Le réalisateur Scott Derrickson est peu friand de ce niveau zéro de la terreur, fait de « jump scares » routiniers et aussi rudimentaires qu’un « Bouh ! » crié dans votre dos. Il en dissémine bien ça et là mais en quantité si faible, et avec un manque d’entrain si net, qu’il semble assurément s’être plié à l’exercice dans le seul but de contenter ses producteurs. Ce qui lui tient réellement à cœur est de raconter une histoire, solide et franche. À contre-courant du troupeau, Sinister l’est dès sa scène introductive – un plan fixe, sans aucun son, au grain grossier qui consume les contours et les détails. Ce bout de film de rien du tout est un trou noir : il n’émet rien d’intelligible et aspire toute forme de vie, d’allant. A la place, il instaure un étau morbide qui ne va cesser de croître autour des personnages. La règle d’or suivie par Derrickson est qu’il n’y aura pour ces derniers aucun moyen de se soustraire à la malédiction qu’ils ont mise en branle – son scénario est écrit avec assez de soin pour colmater toutes les brèches potentielles d’une manière respectueuse de l’intelligence du public. Il n’y a pas d’issue favorable car les humains sont trop faibles, inconscients et ignorants, pour lutter contre les puissances occultes qui ont décidé de faire d’eux leur dîner.

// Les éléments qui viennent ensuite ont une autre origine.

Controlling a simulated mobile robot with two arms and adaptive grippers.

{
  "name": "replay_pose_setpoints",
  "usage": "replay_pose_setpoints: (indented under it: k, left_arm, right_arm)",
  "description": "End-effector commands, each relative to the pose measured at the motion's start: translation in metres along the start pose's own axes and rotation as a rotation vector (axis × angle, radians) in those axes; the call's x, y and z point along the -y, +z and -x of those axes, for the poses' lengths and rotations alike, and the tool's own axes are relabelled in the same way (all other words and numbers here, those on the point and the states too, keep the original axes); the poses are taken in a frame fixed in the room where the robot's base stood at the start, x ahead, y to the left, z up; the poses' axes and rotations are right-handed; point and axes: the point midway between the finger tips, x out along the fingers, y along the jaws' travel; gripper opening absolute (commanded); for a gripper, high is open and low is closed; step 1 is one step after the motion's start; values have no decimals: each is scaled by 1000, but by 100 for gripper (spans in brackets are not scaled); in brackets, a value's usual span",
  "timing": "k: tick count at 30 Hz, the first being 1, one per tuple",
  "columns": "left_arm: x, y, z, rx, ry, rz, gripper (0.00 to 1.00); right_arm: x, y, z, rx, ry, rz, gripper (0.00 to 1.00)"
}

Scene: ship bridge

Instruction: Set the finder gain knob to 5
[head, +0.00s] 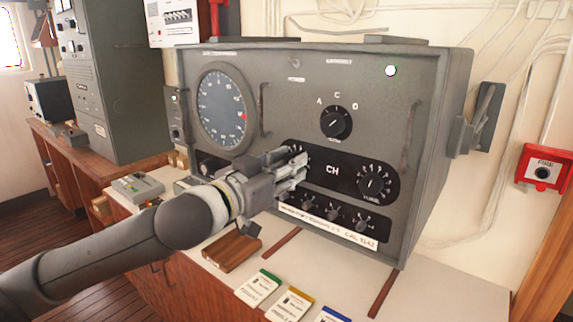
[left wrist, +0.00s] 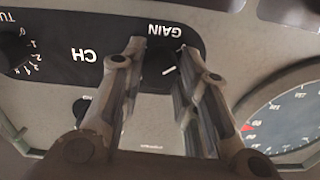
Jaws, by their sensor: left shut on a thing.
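My left gripper (head: 294,170) reaches the front of the grey cabinet from the left. Its fingers (left wrist: 158,75) are shut around the black gain knob (left wrist: 164,66), under the upside-down GAIN label in the left wrist view. A short white pointer line shows on the knob between the fingers. The fingers hide most of the knob's scale, so I cannot read its setting. In the head view the gripper covers the knob. My right gripper is in neither view.
The grey cabinet (head: 290,111) carries a round dial (head: 222,108), an A-C-D selector (head: 336,123), a tune knob (head: 373,183) and several small knobs below. Vertical handles (head: 409,135) stick out from its front. Coloured cards (head: 290,305) lie on the counter below.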

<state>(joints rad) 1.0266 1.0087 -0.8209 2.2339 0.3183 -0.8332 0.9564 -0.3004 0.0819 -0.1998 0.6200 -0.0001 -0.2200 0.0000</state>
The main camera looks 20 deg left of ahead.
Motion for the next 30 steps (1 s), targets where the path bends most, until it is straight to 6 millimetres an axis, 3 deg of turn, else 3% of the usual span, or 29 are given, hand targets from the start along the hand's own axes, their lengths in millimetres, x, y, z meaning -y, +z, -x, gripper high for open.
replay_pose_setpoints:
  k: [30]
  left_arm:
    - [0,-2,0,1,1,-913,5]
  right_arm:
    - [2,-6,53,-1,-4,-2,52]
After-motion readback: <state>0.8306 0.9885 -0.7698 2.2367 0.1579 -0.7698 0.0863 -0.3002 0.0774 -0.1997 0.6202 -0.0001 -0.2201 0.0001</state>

Le spectateur est ainsi entravé dans le rôle le plus abominablement exquis qui soit, celui de témoin impuissant du mal détruisant graduellement l’existence des héros. Sinister, qui porte bien son nom, marche dans les pas de ses deux influences majeures, l’une diffuse (Shining et son huis clos avec un romancier chef de famille sombrant dans la folie) et l’autre patente – Ring, et sa propagation du fléau par le biais des images de cinéma. La variation imaginée par Derrickson sur ce thème est rien moins que brillante. Elle exploite le format Super 8 à l’opposé de l’ode nostalgique de J.J. Abrams, en appuyant ses aspects anxiogènes (cf. la description du premier plan) et en dévoyant vicieusement sa banalité inoffensive à son profit (j’en reparle plus loin). Une fois que sa nature de système réfléchi et reconduit méthodiquement nous apparaît clairement, le principe de terreur par la vidéo qui est au cœur de Sinister nous explose au visage et nous met dans le même état d’affolement et de répulsion que le personnage principal. L’identification est totale, ce qui est une première condition pour un film d’horreur réussi. Derrickson en remplit une autre, d’égale importance et avec un savoir-faire analogue : la qualité de la mise en scène de la peur. Sur ce point, Sinister ne présente ni faille, ni laxisme. Il est fait d’un alliage de rigueur (dans la durée des plans, le montage des séquences) et de lyrisme lugubre – sa bande-son complexe et agressive, sa lumière superbement ciselée dans les scènes de pénombre – rare et puissant.

Brisant la routine confortable de l’esbroufe désincarnée dans laquelle se noie l’horreur moderne, Sinister sort également du lot parce qu’il atteste de la présence d’un esprit critique en état de marche. Il ne se contente pas de son efficacité effrayante, et introduit dans les intervalles de son récit un passager clandestin porteur d’une ambition malsaine : saper pernicieusement le modèle immaculé de l’american way of life. Le motif du cut brutal au milieu des films Super 8 est son arme la plus éclatante, parmi un arsenal très large puisque comprenant également les sujets des home movies en question, le statut social et familial des victimes des crimes, ou encore des dogmes tels que la pureté des enfants et la vision du déménagement comme acte positif et enrichissant. Toutes ces choses sont absorbées par le film, et transformées en éléments catalyseurs ou de preuve du programme horrifique déroulé sans contestation. Ce qui rend ce dernier encore plus profondément dérangeant, et durablement angoissant.